My reason for choosing True/False to document those changes is another, shocking, transformation affecting the new Boss, that very same Clark Medina.

But first, I thought Steve Weber looked awfully familiar; it took about two episodes for me to recognize hims as Brian from Wings, a character I take great pleasure in lambasting.

In Without a Trace he's the new Boss, who loves watching Jack being miserable sitting in the doghouse. Apart from that enjoyment, his is a one-note performance, just as it was in Wings. This time, the stereotypical bureaucratic, soulless Suite caring only for status and advancement.

While Steve is lazily strumming that note, WAT is metamorphosing over several episodes until here, in True/False, everything explodes: first with a plot that really doesn't make any sense, filled with disjointed plot elements that have nothing to do with one another logically and concludes in a (seemingly) pointlessly negative pseudo-denouement.

Sounds critical? It isn't. True/False isn't driven by a plot based on cause and effect, it's driven by an emotional logic that is engrossing, encompasses all of the characters, and leads almost inexorably to its conclusion. And during the process something magical occurs. Without foreshadowing from any of the earlier episodes and in the course of one episode, Clark Medina is transformed. From Suite to a very, very human being. All thanks to an actor who, to my surprise, can act - really act.

That transformation, from Suite Trying To Get Rid Of Jack to Fully Human Being Who Now Recognizes Jack As An Asset And Partner is accomplished in an understated performance that almost puts Alistair Sim's Scrooge to shame (Sim had a lot more screen time to accomplish it).

Steve Weber's performance should be acknowledged as a Tour de Force of the first order, along with the writers who craft it.

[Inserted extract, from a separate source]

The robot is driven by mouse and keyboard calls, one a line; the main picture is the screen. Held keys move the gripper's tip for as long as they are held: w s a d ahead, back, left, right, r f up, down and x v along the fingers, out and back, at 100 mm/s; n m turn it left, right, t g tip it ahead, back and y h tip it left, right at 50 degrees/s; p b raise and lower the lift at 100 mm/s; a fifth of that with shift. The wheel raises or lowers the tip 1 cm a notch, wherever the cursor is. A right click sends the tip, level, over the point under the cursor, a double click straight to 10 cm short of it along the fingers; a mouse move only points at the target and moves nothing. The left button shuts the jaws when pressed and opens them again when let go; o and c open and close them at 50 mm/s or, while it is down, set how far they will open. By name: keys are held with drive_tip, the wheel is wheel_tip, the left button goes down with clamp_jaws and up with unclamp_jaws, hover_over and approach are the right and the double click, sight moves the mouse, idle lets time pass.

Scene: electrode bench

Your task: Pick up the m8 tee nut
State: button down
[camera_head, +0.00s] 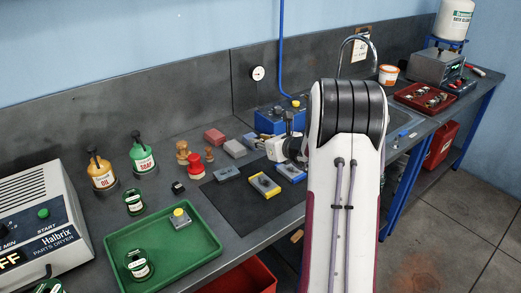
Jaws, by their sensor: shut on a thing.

As for the episode itself, a fine vessel, equal to its contents. Though I'm not too happy with the denouement (pseudo in the sense that it left a lot of threads to tie), any other would have emasculated the episode's impact. And robbed us of a coda that ties all of those treads together, culminating in a final tying of the threads that softens the pain of the denouement with a classical affirmation.